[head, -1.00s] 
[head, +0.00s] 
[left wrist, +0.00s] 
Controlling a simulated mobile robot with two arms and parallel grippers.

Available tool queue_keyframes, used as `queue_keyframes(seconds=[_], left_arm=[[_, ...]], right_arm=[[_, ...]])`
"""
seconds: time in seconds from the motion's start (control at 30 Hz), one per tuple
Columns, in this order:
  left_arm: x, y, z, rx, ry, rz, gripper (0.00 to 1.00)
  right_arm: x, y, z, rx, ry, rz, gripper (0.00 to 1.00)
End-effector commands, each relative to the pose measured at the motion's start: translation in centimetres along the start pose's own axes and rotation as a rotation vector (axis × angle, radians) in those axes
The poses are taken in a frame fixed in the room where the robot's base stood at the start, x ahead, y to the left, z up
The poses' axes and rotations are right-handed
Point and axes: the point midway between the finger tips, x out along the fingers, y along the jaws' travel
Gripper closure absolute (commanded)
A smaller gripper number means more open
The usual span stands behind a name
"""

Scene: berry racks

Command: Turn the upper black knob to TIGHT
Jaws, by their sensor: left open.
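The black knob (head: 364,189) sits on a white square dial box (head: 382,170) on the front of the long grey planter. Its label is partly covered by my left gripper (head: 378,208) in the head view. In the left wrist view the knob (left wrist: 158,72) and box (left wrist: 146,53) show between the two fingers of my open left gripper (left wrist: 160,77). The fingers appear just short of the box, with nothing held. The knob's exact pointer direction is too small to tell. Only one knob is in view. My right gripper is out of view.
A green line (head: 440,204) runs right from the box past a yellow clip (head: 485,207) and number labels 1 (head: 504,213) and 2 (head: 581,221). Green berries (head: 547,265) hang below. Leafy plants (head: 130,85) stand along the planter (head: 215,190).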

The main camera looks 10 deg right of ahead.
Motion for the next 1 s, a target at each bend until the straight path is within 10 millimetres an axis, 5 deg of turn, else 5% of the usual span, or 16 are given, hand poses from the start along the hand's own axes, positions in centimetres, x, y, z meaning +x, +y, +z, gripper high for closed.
********************
The task |
Provide solely the number of lines in the data that include the word "centimetres".

Solution below |
2